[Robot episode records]
· · · · ·
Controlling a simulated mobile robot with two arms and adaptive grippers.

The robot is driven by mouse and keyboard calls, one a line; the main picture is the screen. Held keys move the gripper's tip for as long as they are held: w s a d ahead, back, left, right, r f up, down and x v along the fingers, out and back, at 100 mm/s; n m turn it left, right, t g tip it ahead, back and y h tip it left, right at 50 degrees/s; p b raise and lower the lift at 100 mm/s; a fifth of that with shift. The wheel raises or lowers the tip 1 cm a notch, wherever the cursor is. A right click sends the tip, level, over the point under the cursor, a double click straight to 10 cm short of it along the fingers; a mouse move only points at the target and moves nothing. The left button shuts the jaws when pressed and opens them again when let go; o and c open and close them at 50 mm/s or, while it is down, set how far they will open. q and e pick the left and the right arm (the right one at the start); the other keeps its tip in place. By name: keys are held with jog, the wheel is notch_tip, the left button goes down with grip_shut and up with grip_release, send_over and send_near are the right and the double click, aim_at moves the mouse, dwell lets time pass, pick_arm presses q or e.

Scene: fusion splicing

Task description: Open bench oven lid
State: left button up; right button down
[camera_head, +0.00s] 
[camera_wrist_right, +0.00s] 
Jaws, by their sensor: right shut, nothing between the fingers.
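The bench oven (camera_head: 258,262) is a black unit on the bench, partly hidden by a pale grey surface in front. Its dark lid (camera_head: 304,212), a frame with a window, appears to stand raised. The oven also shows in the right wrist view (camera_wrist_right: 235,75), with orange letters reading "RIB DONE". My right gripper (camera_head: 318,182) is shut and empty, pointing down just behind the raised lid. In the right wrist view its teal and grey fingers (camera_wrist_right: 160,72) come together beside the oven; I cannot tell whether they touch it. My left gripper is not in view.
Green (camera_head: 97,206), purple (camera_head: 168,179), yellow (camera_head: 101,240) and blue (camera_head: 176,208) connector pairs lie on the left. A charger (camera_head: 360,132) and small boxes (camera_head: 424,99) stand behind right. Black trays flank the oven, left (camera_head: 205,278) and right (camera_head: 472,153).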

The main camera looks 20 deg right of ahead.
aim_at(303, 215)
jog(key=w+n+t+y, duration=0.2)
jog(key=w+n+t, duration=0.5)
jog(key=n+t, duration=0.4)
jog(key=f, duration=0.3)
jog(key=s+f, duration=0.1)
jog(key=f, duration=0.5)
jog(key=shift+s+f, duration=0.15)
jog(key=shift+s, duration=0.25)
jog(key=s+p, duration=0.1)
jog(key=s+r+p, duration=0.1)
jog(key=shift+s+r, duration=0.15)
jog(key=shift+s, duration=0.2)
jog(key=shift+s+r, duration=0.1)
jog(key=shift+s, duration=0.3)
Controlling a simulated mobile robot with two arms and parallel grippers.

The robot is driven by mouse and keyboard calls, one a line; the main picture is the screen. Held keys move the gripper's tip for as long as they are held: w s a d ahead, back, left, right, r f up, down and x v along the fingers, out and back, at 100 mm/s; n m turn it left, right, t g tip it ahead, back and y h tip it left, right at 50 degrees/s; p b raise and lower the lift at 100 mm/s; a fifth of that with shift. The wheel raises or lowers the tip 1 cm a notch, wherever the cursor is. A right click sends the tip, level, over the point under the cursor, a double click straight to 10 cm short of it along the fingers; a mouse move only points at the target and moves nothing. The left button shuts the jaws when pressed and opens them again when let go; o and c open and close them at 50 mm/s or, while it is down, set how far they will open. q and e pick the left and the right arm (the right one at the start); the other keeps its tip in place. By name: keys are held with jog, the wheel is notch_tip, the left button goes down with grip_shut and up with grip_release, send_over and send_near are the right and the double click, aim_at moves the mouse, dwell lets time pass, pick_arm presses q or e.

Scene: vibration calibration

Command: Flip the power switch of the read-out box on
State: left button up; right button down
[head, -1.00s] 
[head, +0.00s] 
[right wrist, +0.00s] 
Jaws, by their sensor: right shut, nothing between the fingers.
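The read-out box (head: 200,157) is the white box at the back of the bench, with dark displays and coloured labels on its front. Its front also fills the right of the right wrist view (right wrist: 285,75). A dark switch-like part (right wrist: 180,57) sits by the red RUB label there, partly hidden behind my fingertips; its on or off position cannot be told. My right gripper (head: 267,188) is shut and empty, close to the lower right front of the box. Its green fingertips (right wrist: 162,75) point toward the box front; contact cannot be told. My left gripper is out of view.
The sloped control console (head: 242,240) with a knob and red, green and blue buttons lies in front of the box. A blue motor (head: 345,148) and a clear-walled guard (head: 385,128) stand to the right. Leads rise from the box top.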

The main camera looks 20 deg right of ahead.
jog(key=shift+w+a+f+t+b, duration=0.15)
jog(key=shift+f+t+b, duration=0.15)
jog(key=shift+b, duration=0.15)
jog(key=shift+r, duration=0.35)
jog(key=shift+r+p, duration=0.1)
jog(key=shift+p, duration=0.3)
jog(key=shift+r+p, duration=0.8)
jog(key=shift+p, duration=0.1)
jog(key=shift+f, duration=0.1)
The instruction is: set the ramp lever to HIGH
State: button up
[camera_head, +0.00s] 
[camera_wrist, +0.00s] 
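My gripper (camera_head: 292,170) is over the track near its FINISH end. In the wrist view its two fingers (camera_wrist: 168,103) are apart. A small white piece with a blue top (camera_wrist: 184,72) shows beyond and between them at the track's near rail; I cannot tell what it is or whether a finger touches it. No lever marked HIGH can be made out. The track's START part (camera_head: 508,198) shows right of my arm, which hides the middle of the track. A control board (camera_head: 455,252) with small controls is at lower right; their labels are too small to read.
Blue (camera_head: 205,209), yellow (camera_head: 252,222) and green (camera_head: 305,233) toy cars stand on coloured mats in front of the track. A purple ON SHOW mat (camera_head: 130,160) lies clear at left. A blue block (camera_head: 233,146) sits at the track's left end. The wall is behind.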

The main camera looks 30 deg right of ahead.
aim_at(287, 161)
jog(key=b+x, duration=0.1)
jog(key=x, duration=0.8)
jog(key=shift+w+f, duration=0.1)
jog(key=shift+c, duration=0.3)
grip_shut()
· · · · ·
- [AIM]:
Every line above that contains the word "arms" should be reported.

- [EXERCISE RESULT]:
Controlling a simulated mobile robot with two arms and adaptive grippers.
Controlling a simulated mobile robot with two arms and parallel grippers.

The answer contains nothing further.